Throughout the southeastern states up to the Washington D.C area the air is filled with barbecue smoke and aroma. It is Memorial Day weekend and it seems everybody is firing up the grills, which is a good thing because I love the smell of charring meat and fat. Although Virginia has its own barbecue recipe which I favor because it resembles the Filipino barbecue in preparation and taste, I made North Carolina style pulled-pork barbecue just to compare and I can say I also like it. The basting sauce is very simple, does not have garlic, onions, and ketchup and is not very sweet, a little bit vinegary but still okay. I served the pulled-pork barbecue with a layer of creamy coleslaw and had the sandwich with a large glass of minty melonade, yumm, yumm.
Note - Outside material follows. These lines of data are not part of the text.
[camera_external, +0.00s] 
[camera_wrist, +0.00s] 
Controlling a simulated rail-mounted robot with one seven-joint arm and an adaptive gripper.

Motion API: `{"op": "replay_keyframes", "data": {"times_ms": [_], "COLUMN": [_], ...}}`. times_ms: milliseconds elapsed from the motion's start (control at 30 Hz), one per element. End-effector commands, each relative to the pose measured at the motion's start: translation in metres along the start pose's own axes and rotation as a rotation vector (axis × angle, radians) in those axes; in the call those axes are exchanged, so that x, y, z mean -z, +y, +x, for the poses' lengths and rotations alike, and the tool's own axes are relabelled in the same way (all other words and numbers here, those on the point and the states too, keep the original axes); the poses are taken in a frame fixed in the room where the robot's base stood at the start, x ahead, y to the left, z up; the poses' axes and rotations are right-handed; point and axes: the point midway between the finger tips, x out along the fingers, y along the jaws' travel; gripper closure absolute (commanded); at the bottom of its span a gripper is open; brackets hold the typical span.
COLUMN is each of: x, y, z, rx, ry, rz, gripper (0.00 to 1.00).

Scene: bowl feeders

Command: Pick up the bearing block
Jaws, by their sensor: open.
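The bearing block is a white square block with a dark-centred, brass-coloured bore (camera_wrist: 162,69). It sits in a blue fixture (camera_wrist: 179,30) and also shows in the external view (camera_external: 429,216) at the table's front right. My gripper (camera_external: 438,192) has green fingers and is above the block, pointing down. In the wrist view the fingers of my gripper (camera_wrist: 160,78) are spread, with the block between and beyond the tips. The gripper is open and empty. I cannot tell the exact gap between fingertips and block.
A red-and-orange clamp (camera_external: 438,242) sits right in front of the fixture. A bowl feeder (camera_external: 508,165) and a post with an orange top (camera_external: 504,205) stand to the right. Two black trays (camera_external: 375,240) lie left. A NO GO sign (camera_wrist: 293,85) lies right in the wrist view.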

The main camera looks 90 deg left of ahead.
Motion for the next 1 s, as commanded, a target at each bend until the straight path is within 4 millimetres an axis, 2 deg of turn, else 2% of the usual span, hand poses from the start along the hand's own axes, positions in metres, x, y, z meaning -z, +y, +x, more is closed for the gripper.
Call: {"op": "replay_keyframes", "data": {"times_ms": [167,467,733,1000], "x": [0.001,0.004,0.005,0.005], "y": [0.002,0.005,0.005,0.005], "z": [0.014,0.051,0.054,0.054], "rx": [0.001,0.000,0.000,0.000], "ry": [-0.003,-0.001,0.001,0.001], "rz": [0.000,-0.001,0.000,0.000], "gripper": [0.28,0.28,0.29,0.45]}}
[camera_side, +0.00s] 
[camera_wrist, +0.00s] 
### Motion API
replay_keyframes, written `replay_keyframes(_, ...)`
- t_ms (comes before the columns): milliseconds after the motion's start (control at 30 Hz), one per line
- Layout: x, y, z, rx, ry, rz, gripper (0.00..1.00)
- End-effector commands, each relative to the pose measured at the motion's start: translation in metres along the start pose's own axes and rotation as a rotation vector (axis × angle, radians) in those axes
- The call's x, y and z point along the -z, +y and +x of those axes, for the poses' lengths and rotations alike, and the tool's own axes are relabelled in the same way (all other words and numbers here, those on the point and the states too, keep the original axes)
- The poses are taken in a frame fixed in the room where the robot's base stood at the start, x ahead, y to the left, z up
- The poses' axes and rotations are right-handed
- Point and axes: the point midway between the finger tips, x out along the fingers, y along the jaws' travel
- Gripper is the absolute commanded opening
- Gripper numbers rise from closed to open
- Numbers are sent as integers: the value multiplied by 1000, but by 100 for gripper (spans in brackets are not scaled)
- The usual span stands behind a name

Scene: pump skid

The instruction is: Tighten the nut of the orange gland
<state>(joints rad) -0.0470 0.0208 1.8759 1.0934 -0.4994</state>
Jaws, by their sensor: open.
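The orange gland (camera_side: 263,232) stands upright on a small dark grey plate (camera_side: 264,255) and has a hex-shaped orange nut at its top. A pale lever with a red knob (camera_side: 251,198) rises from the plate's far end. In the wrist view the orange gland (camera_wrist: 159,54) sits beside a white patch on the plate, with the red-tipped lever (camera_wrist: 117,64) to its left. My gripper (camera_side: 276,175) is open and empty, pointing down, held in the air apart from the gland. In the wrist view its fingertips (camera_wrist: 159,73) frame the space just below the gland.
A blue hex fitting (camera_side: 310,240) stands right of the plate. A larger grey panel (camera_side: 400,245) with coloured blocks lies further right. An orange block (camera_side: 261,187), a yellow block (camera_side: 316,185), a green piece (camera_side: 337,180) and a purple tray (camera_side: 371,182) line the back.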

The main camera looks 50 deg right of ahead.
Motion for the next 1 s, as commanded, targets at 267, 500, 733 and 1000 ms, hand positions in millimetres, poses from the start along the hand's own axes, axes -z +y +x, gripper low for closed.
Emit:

North Carolina Pulled-Pork Barbecue
(recipe adapted from Gourmet magazine, June 2008 issue)
3½ cups cider vinegar
1½ tablespoons sugar
1½ tablespoons hot red pepper flakes
salt and black pepper
8 - 10 pounds bone-in pork shoulder roast with skin
10 pound hardwood coal for grilling
- Bring vinegar to a boil with pepper flakes, sugar, 2 teaspoons salt, and 1 tablespoon ground black pepper in a stainless steel pan until sugar has dissolved, cool. Set aside 2 C to serve with sandwiches.
- While sauce cools, score pork skin in a crosshatch pattern, cutting through skin and fat but not into meat. Pat meat dry and rub all over with 1 tablespoon each salt and ground black pepper. Let stand at room temperature for 1 hour before grilling.
- Prepare grill for indirect heat cooking over low heat, leaving space in middle for disposable roasting pan.
- When coal has cooled to 300°F, put disposable roasting pan on bottom between the mounds of coal, then fill pan halfway with water. Add a couple of handfuls of unlit coal to each mound of coal. Put grill rack on.
- Oil grill rack, then put pork, skin side up, on rack above roasting pan. Grill pork, with lid ajar, basting meat with sauce and turning every 30 minutes. To maintain a temperature of 275 degrees, add a couple of handfuls of unlit coal to each side every 30 minutes until meat is fork-tender, about 7 - 8 hours, and internal temperature is 190 degrees.
- Cut large pieces of meat into bite-size pieces. When meat is cool enough to handle, shred using 2 forks. Transfer into a bowl.
- Layer shredded meat on toasted bun, add a layer of coleslaw. Serve with reserved vinegar sauce on the side.
Gourmet's note: Pork can be roasted in a large roasting pan, covered with parchment then foil, in middle of a 350 degree oven. Roast 1 hour, then pour 1 cup vinegar sauce over meat. Roast 1 hour more, then baste with 1 cup more sauce. Continue to roast, covered, adding water (½ cup at a time) to the pan if needed, until fork-tender, about 2 hours more. Remove parchment and foil and roast another 45 minutes to 1 hour until skin is crisp.